やることはしっかりやって、17時ぴったりに退社。混みあうエレベータに乗る枠を争う毎日を送っていた。
あーこういう環境って日本では難しいよなぁ・・・。
そんなこんなの毎日を過ごすうち、お給料の振込みには銀行口座が必要だということを知らされた。大事なお給料を貰い遅れてはいかん!というわけで、早速口座を開設することにした。
大都市トロントに数多くある銀行の中で悩んだ結果、会社の近くにあるロイヤルバンクかCIBCがいいのではと考えていた。
大手ならそんなに変わることはないだろうと甘く考えていたのだが、友達に聞くと日本と違って銀行によって色々と違うらしいではないか。

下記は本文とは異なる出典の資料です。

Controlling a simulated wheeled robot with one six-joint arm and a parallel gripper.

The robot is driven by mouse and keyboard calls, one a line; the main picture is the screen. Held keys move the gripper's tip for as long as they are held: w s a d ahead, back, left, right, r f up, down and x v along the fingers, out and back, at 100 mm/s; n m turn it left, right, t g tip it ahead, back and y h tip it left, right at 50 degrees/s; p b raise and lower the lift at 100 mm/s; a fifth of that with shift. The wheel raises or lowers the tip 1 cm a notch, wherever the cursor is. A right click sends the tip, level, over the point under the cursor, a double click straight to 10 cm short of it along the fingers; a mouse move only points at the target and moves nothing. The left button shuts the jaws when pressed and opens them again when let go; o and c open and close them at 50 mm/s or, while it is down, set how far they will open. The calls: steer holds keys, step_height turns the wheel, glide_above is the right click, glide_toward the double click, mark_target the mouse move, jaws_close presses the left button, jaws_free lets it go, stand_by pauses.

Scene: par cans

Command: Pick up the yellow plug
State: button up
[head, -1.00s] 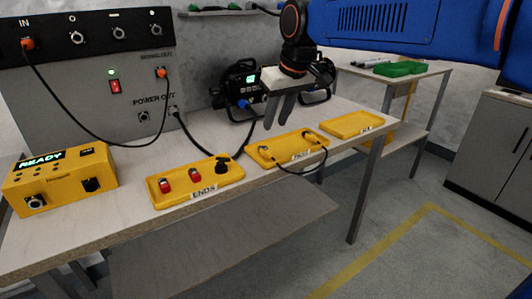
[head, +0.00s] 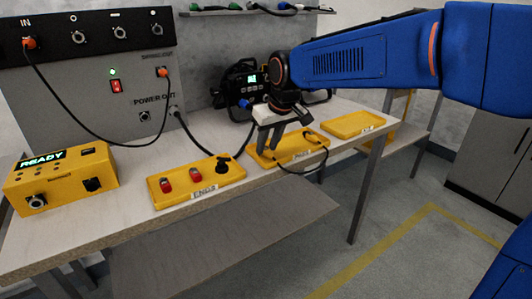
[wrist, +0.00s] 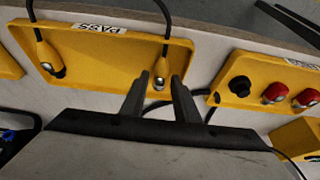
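A black cable with a yellow-collared plug at each end lies on the yellow PASS tray (head: 278,160), which also shows in the wrist view (wrist: 105,62). One yellow plug (wrist: 162,62) appears at my fingertips in the wrist view. The other yellow plug (wrist: 42,40) is at the tray's left there. My gripper (head: 268,148) is over the tray's left part in the head view, pointing down. In the wrist view my gripper (wrist: 160,77) is open, its two fingers apart with the first plug's metal end seen between their tips. I cannot tell whether they touch it.
The yellow ENDS tray (head: 234,176) holds two red plugs (head: 167,185) and a black one (head: 222,166). A yellow READY box (head: 60,185) stands at left. A third yellow tray (head: 350,125) is at right. A black device (head: 240,90) stands behind my gripper.

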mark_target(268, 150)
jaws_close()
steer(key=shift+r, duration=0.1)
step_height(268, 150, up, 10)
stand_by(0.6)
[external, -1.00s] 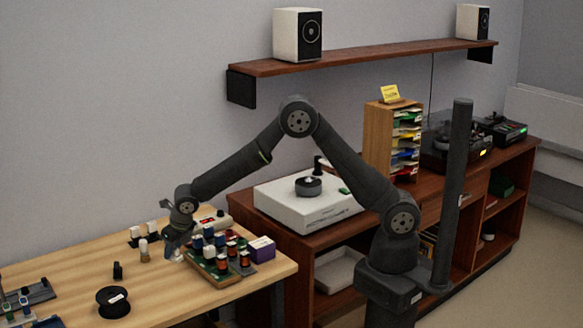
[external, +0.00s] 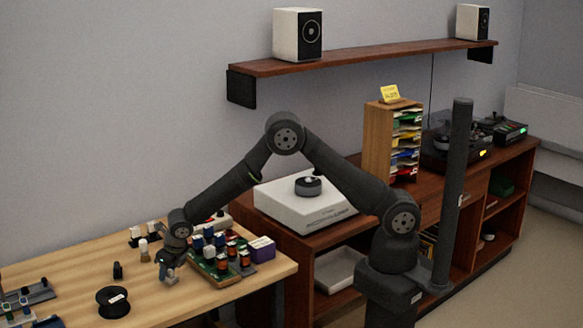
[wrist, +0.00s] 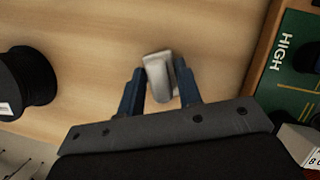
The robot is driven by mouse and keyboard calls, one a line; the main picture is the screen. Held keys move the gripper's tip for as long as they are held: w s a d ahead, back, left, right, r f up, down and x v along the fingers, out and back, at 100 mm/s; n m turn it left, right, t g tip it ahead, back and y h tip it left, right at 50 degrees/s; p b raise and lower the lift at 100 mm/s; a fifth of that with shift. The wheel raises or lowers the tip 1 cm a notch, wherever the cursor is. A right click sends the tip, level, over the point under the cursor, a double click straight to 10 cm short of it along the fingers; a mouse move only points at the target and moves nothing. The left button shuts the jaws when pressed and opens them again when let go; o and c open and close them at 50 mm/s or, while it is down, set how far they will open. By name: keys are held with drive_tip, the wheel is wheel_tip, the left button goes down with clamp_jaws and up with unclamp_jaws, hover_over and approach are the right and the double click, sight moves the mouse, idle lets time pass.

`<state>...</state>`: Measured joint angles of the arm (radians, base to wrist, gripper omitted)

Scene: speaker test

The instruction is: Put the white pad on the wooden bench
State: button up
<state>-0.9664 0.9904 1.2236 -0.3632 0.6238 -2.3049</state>
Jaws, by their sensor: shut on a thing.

なんと!口座の管理として、毎月手数料がとられる銀行も珍しくないというのだ。
たいした金額を入れるわけじゃないし、短期の話だし、管理手数料なんて冗談じゃない!ということで、管理料が無料かつ総合的に良さそうなCIBCに決定。早速会社の帰りに駅近くの窓口を訪ねた。
日本なら番号札をとって、呼ばれた先でちょちょいと済ませるところだけど、カナダではたかだか普通口座を開設するだけでもちょっとした応接ブースのような所に通される。
いかにも仕事のできそうな女性担当者に名刺まで渡され、妙に緊張してしまった。
でもやることは日本と特に変わりなし。とにかく無駄なサービスなどにお金を払うことがないようにだけ全神経を集中し、無事に口座開設を終えた。
部屋を借りて電話を開設し、仕事も見つけ銀行口座もゲット。行きあたりばったりで来たトロントだったけど、やってみれば何とかなるものだ。
やるじゃん、私。
この時、少しだけ自分が強くなれた気がした。